Due to a supposed "liaison dangereuse" with Gorky's wife that led Gorky to commit suicide, Matta's relationships with the artists from New York got broken irreparably. Being rejected from the Surrealists, he moved to Rome (1949) where he met Angela Faranda, with whom he had his son Pablo in 1951, who is an artist too, known as Pablo Echaurren, among the protagonists of the countercultural movements in Italy.
In Rome, he associated with Afro, Giuseppe Capogrossi, Alberto Burri, Leoncillo, Renato Guttuso, Antonio Corpora, Giulio Turcato, Piero Dorazio, while in Milan, he met with the exponents of the spatialist movement, guided by Lucio Fontana. In these years he elaborated a vision of the "open cube", which allowed him to open up the reality to be represented like a cube, in order to show how what we perceive in the physical world is absorbed and contradicted by what we think. In the paintings made using this method, which was opposed to that of traditional perspective, he revealed the contradiction of appearances and the contrast between that which one sees and that which one thinks, opening the door to a new dimension. His aim was to create a new perspective, where the space of distances was replaced by the space of meaning. The other aim, besides this, was to paint humankind along with its problems and attribute the role of inventing new myths to the artist. In 1954 he moved again to Paris with his new companion, the American Malitte Pope, with whom he would have two children. In 1956 he was asked to realize a mural painting for the Unesco building in Paris and in 1957 the MoMA - Museum of Modern Art in New York organized a solo show. A narrator who worked through images and whose visionary iconography shifted between primitive and future cultures, science and myth, history and chronicle, Matta made cycles of large canvases expressing a cosmological epic, depicting the evolution of the species, the transformation of nature from the infinitely small cell to the infinitely large galaxy, as well as the contemporary world, with satirical aims or social condemnation. At the end of the 1960s, he met Germana Ferrari, with whom he had a daughter and he moved to London, and then again to Paris, and later in an old and uninhabited convent in Italy, close to Tarquinia.

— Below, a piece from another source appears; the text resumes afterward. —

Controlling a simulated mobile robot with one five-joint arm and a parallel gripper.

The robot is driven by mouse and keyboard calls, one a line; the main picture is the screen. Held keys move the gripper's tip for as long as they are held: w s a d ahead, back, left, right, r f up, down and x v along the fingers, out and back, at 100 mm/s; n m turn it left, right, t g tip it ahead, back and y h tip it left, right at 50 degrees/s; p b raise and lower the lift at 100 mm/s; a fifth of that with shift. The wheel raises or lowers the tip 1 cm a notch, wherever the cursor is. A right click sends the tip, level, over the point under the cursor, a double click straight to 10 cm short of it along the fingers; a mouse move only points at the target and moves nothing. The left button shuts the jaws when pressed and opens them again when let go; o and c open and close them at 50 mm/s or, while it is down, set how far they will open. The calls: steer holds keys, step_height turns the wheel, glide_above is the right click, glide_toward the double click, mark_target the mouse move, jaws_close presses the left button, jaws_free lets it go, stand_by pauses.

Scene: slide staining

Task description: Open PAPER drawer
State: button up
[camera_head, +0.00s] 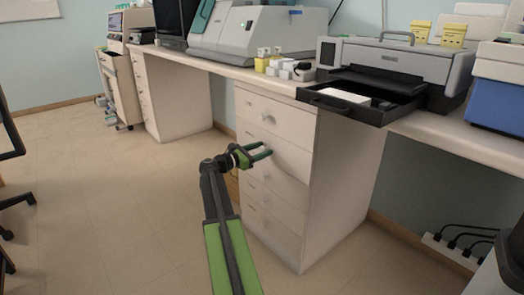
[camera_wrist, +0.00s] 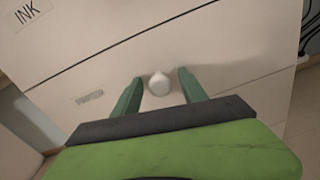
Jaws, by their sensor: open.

In his later years, while his works were exhibited all over the world, Matta created not only canvases that were so large as to compete in size with movie screens, but he also developed his inclination toward being a total artist, working in artistic disciplines beyond painting: he created furniture, objects for everyday use and sculptures where the totemic world of primitive art, ancient Native American and Asian civilizations translated into anthropomorphic, hieratic and mechanical figurations.
During the second half of the Twentieth Century, Matta participated in exhibitions all over the world: from Europe to North and Latin America, and Asia too. Beside the important retrospective at the MoMa - Museum of Modern Art (1957), we have to mention the one at Centre Pompidou in Paris (1985). His works are conserved in important museums' collections, such as the Solomon R. Guggenheim and MoMa - Museum of Modern Art in New York, the Tate London, the Musee National d'Art Moderne de la Ville de Paris, the Centre Pompidou.
The current auction record for Roberto Sebastian Matta was set for the work La révolte des contraires (1944) sold at Christie's in New York in May 2015 for USD 5 million.
Franco and Roberta Calarota, founders of Galleria d'Arte Maggiore g.a.m., established a close friendship and professional relationship with Matta when the artist moved to Italy at the end of 1970s. In an interesting text (included in the catalogue D. Eccher, F. Calarota, Matta: Roberto Sebastian Matta, Gordon Matta-Clark, Pablo Echaurren, Galleria d'Arte Maggiore g.a.m., Silvana Editoriale, 2013) Franco Calarota writes: «I met Roberto Sebastian Matta, Sebastian for his friends, a few years after he arrived in Italy and have fond memories of our long conversations at the "Bandita", a former monastery at the gates of Tarquinia, where the walls of his studio were hung with large works in progress and outside in the garden stood his sculptures, which had an Etruscan feel». Maggiore g.a.m. owns part of the estate of his work and has been organizing several exhibition from the 1980s in its venue in Bologna but also in institutional spaces like the show realized with the patronage of the Umbria region at Palazzo dei Sette in Orvieto (catalogue E. Mascelloni, M. Clarac-Seroux, Matta, Galleria d'Arte Maggiore g.a.m. 2002). In 2013 Franco Calarota realized Matta's dream to see his works exhibited together with the ones of his sons: Gordon Matta Clark, leading exponent of the contemporary American art, and Pablo Echaurren. This exhibition, realized with Galleria d'Arte Maggiore g.a.m. and curated by Danilo Eccher Matta: Roberto Sebastian Matta, Gordon Matta-Clark, Pablo Echaurren (catalogue Galleria d'Arte Maggiore g.a.m., Silvana Editoriale, 2013), was hosted on the occasion of the 55. Esposizione Internazionale di Arte - La Biennale di Venezia at Fondazione Querini Stampalia. The exhibited works could dialogue with each other since all the three artists share the visionary of the creative gesture and the social dimension of their work. In 2015 Galleria d'Arte Maggiore g.a.m. produced the official collateral event of the 56. Esposizione Internazionale di Arte - La Biennale di Venezia focused on the sculptures by Matta in the Garden of Palazzo Soranzo Cappello in Venice (F. Gualdoni, A. Calarota, Matta. Sculture, Galleria d'Arte Maggiore g.a.m. - Silvana Editoriale, 2015).